Corbin Canyon Trail Santa Monica Mountains hike Tarzana California Corbin Canyon Park Hike Woodland Hills Los Angeles Topanga State Park

Corbin Canyon Park is a less visited pocket of Topange State Park in the Santa Monica Mountains. The 328-acre parcel stretches into the mountains from neighborhoods in Tarzana and Woodland Hills, presenting a small offering of trails that are isolated from longer routes through the Santa Monica Mountains. Corbin Canyon hosts trails for a pleasant and manageable 2.05-mile partial loop with 150 feet of elevation change, exploring the grasses and oaks along the bottom of the canyon. That distance can be easily trimmed to half a mile for an even shorter loop through the park.

Corbin Canyon Park can be accessed from trailheads at ends of Corbin Avenue and Queen Victoria Road, two neighboring streets in Tarzana and Woodland Hills. The loop described here begins from Corbin Avenue, but could easily be adjusted if you prefer to start from Queen Victoria Road. Set out from the end of Corbin Avenue on a dirt single track through a grassland dotted with oaks. You will immediately pass a plaque on the left that recounts how Corbin Canyon’s acreage was acquired in 2001 by Santa Monica Mountains Conservancy and transferred to California State Parks in 2002. After its acquisition, Corbin Canyon became part of Topanga State Park.

Hiking past the plaque, you will notice that the park trails are slightly under developed with no markers. Still, you should be able to stay on course for the hike described here. Proceed south along the east side of the canyon. A few houses will be visible on the ridges that frame the canyon, but otherwise, you’ve escaped into a pocket of nature.

Corbin Canyon Trail Tarzana
Corbin Canyon Trail
Corbin Canyon Park Woodland Hills
Looking across Corbin Canyon toward Winnetka Ridge

After a quarter mile, come to an intersection with footpaths crossing the trail. The path on the right rises toward Ellenita Avenue, liking up with other footpaths that crisscross the park. The trail on the right drops across the bottom of the canyon and meets a trail on the west side of the canyon. You will use this connector to form the loop described here. For now, stick with the main trail and continue hiking south into the canyon.

Corbin Canyon Trail continues south through grasses and oaks. Eventually, the trail dips across the creek bed running down Corbin Canyon. Step up the other side and pass through an archway of branches from the surrounding oak trees.

Reach a junction, 3/4 of a mile from the start, where two trails come together like the top of a Y. This is a merger of the trails along the east and west sides of Corbin Canyon. To form a loop, you’ll head back along the trail to the right, exploring the west side of the canyon. This route extends the return distance by 0.05 miles.

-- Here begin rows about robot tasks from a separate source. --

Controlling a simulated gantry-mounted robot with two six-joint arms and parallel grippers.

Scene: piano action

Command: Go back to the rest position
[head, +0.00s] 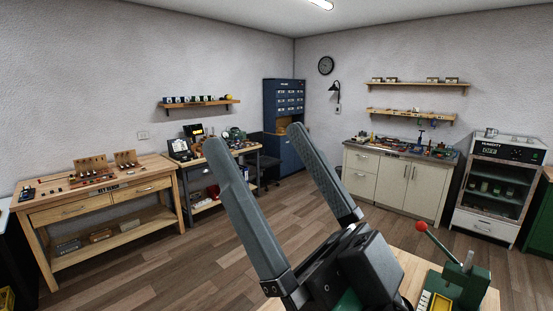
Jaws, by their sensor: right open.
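My right gripper (262,172) is large in the foreground of the head view. Its two grey fingers point up and to the left, spread wide apart with nothing between them. It is raised in front of the room, near a wooden bench top (411,268) at the bottom right. My left gripper is not in the view.
A green lever tool (462,283) with a red knob stands on the near bench, just right of my right gripper. A wooden key bench (100,194) stands at the left. White cabinets (396,184) and a humidity cabinet (497,183) line the right wall. The middle floor is clear.

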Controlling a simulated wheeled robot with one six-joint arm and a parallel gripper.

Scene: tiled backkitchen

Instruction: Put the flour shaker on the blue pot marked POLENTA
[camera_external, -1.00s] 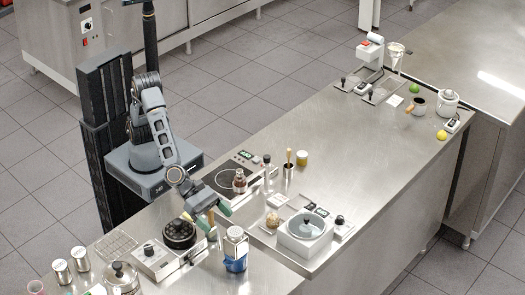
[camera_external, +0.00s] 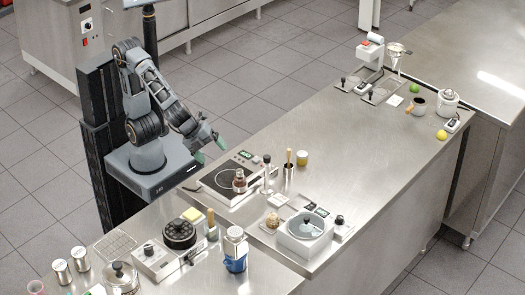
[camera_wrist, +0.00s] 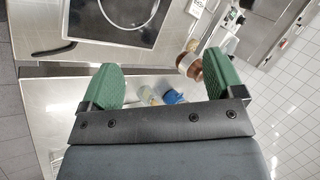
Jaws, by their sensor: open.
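The blue pot (camera_external: 236,264) stands near the front edge of the counter; its marking is too small to read. A pale vessel with a silvery top, which looks like the flour shaker (camera_external: 235,237), appears upright on the pot. Exact contact cannot be made out. My gripper (camera_external: 211,146) is open and empty, raised well behind and above them. In the wrist view, the green fingertips (camera_wrist: 167,80) are wide apart with nothing held between them. A small blue thing (camera_wrist: 173,97), perhaps the pot, shows far below.
A burner (camera_external: 179,235) and two metal canisters (camera_external: 80,259) stand to the left. The counter's middle right is clear.

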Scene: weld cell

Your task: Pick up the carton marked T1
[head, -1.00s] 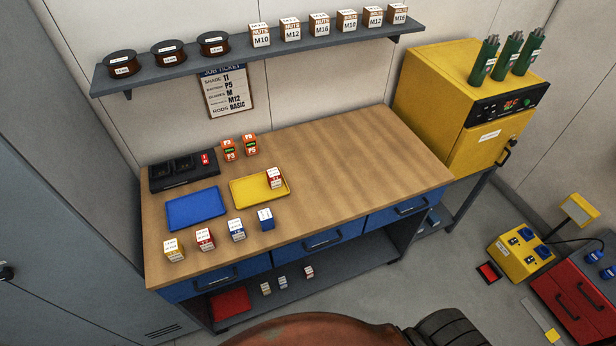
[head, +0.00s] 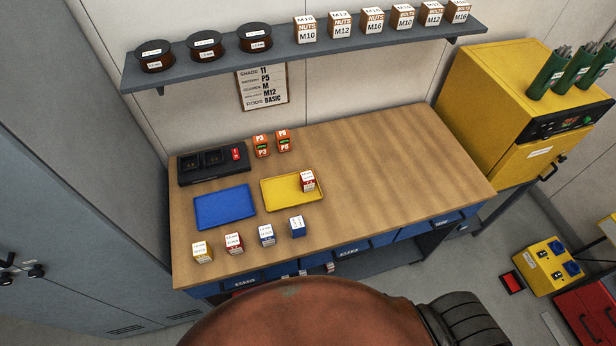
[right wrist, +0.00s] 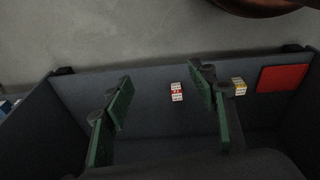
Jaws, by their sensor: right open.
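No T1 mark is readable on any carton. In the right wrist view, my right gripper (right wrist: 165,118) is open, its green-padded fingers apart and empty. A small red-and-white carton (right wrist: 176,92) stands beyond, between the fingers in the picture. A yellow-and-white carton (right wrist: 239,87) is just right of the right finger. On the bench top, a yellow (head: 202,252), a red (head: 234,243) and a blue-and-white carton (head: 266,235) stand in a row near the front edge. Another red-and-white carton (head: 308,181) is on the yellow tray (head: 281,196). My left gripper is out of view.
The wrist view shows a grey surface with raised sides (right wrist: 75,100) and a red mat (right wrist: 282,78). A blue box (head: 297,227), blue tray (head: 225,206) and black charger (head: 213,164) are on the bench (head: 400,170). The bench's right half is clear. A yellow oven (head: 500,90) stands right.

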Turn left to venture farther up Corbin Canyon. The trail ahead is not as easy to follow, passing through shadowy oaks that may feel more spooky than serene. Shortly after the junction, pass a trail on the right that rises up to Winnetka Ridge Trail. Continue straight up Corbin Canyon Trail, passing along the right side of the creek bed in the bottom of the canyon, which is shouldered by oaks. A few footpaths drop across the canyon and you will pass rope swings tied to the branches of a large oak. Farther up the trail, you’ll discover a rusted, crunched, and graffiti-covered car sitting in the bottom of the canyon.

Corbin Canyon Trail Tarzana
Corbin Canyon Trail becomes overgrown

Proceeding beyond that, the trail gets more confusing. It splits and converges around a tree. A tenth of a mile after that, you’ll enter a heavily shaded area where the trail runs into a slope. A faint path ascends to the right, producing a rugged route for further exploration. Staying to the left, another path dead-ends at a wall of vegetation at the back of the canyon. With no clear path to proceed on, this seems like a good place to turn around.

Hike a quarter mile back to the Y-shaped junction. You could bear right to retrace your steps for 0.75 miles back to the trailhead at the end of Corbin Avenue. To add a loop to the hike that only extend things by 0.05 miles, bear left at the junction.

Hike north along the trail on the west side of the canyon, which cuts through sagebrush and grasses below Winnetka Ridge. Houses on Winnetka Avenue will be visible above. If the scenery looks familiar, that’s because you are directly across from the trail you hiked in on. A shallow trench running down the bottom of the canyon separates the two trails.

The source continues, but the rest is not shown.